“From the beginning of the 1940s through 1964 . . . the richer the United States got, the greater the proportion of its wealth that was given to philanthropy. Then, suddenly, sometime during 1964–65, in the middle of an economic boom, this consistent trend was reversed. The proportion of wealth being given away began to fall even though wealth continued to increase. “This new and disturbing trend continued through the rest of the 1960s, throughout the 1970s.”
Why did this happen? “Why donate $500 of your money . . . to a local [charity] when there is a bureaucracy in your city spending $20 million on the same thing? Why give up an evening a week . . . to do something for which the city has a full-time paid staff of several hundred people?”
— Charles Murray, “In Pursuit: Of Happiness and Good Government”
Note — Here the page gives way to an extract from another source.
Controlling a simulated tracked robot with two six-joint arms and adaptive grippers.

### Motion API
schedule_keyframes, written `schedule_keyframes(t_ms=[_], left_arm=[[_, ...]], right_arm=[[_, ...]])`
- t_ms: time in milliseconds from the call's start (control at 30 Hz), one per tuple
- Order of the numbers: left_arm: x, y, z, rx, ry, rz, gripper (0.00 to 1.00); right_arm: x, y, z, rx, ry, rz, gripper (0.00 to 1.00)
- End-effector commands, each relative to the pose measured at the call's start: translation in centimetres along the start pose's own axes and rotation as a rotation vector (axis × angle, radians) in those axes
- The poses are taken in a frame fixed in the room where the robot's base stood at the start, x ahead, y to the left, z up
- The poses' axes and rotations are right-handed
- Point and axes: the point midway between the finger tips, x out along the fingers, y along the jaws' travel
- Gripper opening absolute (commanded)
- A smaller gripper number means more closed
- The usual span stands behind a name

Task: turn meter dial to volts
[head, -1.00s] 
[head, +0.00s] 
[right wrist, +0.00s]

“Not only did individuals become less involved in charity, but local charitable institutions effectively had their functions taken away. Take away the charitable functions of these institutions, churches, clubs, and whatnot, said Murray, and “you take away the community” itself. The welfare state has done a very good job of destroying voluntary neighborhood and community efforts to help the poor, rendering many low-income families dependent on government handouts not for a short while but for generations, as an entitlement, a reward for having children out of wedlock and without a job.”
Excerpt From: Thomas DiLorenzo. “The Problem with Socialism.” iBooks.